Anglican Archbishop A. H. O’Neil of Fredericton, New Brunswick, installed as Metropolitan of the Ecclesiastical Province of Canada.

The Rev. L. E. Deens of Belfast elected president of the Baptist Union of Ireland.

Stewart M. Doss, religion writer for the Dallas Times-Herald, awarded the Religious Newswriters Association’s James O. Supple Award for 1963 for the “greatest degree of excellence in religious reporting in the secular press” in 1962.

Douglas Tomlinson, founder and board chairman of the All-Church Press, the nation’s largest publisher of local church newspapers, honored with a bronze medallion by Columbia University Graduate School of Journalism.

Neil Mellblom named Protestant editor for Religious News Service.

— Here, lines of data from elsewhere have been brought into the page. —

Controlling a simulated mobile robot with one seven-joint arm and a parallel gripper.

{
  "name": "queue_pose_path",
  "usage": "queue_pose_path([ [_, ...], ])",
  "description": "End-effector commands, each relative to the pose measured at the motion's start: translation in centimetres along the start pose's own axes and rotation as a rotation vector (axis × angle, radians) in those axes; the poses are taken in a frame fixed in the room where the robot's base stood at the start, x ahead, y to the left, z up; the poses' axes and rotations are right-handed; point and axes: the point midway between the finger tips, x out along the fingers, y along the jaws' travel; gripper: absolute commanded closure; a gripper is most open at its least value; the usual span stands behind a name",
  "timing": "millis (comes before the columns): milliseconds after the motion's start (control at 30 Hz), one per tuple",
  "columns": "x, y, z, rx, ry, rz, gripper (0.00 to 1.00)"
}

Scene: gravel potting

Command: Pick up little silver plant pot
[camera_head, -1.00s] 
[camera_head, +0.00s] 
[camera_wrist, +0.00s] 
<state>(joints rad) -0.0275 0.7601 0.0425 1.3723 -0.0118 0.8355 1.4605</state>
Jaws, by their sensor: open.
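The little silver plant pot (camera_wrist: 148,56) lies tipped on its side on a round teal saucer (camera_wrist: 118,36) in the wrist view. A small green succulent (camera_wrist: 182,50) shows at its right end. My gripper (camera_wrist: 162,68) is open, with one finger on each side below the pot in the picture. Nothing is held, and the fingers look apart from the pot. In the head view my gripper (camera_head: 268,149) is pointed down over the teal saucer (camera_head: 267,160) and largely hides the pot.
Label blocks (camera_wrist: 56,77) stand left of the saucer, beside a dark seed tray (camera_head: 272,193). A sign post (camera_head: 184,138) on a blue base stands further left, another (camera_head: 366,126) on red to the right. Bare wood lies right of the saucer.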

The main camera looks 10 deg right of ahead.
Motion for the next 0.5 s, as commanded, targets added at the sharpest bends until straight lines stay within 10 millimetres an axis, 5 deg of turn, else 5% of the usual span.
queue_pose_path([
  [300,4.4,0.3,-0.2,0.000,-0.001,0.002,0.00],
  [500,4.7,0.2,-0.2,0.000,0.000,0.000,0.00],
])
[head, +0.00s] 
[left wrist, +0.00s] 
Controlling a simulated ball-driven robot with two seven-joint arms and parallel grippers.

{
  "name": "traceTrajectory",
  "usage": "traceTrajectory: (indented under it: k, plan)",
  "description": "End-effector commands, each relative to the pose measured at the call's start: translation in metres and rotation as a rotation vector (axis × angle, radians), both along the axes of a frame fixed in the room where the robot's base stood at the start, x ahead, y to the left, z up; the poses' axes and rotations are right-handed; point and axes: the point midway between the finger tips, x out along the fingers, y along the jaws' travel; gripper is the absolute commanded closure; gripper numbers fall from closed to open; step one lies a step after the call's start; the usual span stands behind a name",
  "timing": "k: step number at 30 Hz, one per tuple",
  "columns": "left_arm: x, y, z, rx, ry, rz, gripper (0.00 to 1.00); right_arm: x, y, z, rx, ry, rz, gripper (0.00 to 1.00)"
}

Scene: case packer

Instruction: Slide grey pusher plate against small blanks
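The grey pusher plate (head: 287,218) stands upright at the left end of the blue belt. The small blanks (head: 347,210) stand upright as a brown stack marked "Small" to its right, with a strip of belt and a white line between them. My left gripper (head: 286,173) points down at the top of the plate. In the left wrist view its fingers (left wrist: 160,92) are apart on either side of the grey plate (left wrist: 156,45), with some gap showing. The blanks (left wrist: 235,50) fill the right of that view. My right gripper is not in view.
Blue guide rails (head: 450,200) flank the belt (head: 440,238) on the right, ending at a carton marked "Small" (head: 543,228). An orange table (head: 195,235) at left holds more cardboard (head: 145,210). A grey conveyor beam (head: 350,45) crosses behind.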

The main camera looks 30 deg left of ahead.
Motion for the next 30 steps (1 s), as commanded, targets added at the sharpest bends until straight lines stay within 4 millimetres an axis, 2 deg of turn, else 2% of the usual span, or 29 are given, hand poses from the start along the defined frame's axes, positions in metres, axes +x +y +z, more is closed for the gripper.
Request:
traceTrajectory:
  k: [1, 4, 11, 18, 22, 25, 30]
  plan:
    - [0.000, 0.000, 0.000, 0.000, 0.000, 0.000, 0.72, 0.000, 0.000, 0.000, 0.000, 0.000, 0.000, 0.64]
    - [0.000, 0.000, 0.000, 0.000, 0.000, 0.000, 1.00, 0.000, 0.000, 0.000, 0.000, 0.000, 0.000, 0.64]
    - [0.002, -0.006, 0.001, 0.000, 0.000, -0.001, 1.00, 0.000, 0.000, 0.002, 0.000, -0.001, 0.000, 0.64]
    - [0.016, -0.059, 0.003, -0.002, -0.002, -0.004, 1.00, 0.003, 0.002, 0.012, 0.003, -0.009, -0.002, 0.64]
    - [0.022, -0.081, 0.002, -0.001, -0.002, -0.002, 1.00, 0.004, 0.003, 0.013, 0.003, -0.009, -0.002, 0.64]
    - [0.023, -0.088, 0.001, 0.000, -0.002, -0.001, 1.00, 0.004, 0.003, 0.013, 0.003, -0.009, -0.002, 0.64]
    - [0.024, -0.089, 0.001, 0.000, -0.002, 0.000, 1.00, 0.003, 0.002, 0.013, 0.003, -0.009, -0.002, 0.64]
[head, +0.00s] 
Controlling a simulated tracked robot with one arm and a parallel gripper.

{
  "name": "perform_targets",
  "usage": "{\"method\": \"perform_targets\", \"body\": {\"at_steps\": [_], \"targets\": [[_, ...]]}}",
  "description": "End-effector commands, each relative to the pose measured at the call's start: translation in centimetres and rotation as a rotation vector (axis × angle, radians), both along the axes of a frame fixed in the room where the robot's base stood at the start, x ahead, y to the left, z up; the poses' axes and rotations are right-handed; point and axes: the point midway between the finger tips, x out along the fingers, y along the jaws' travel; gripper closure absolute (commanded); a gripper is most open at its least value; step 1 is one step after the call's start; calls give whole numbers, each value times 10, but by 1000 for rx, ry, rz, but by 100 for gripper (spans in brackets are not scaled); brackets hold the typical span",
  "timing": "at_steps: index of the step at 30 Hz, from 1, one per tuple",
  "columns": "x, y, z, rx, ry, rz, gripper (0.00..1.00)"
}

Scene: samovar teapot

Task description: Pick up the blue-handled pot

Jack Thomas fired from his job as head football coach at Hardin-Simmons University for failing “to follow administrative directives in the conduct of the athletic program.” The nature of the neglected directives was not disclosed. The Baptist school’s footballers won one game and lost nine last season. The single victory broke a 27-game losing streak, longest in the school’s history.

WORTH QUOTING—“We take it as an axiom that totalitarianism stifles creative genius, and we disapprove of the Roman Catholic Index, yet we countenance arbitrarily fixed patterns in Protestant publishing which are governed by artificial taboos.”—Grace Irwin, novelist.

“The churches have failed and we must turn away from them.”—Dick Gregory, Negro comedian, at an integrationist “freedom rally” in Chicago.

Deaths

THE VERY REV. GEORGE DOREY, 79, former president of the Canadian Council of Churches and moderator of the United Church of Canada’s General Council; in Toronto.

DR. A. W. TOZER, 66, editor of The Alliance Witness, official organ of the Christian and Missionary Alliance; in Toronto.

THE REV. PIERRE BENIGNUS, 51, a director of the Paris Mission Society; one of fifty-four killed in an airliner crash at Douala, Cameroun.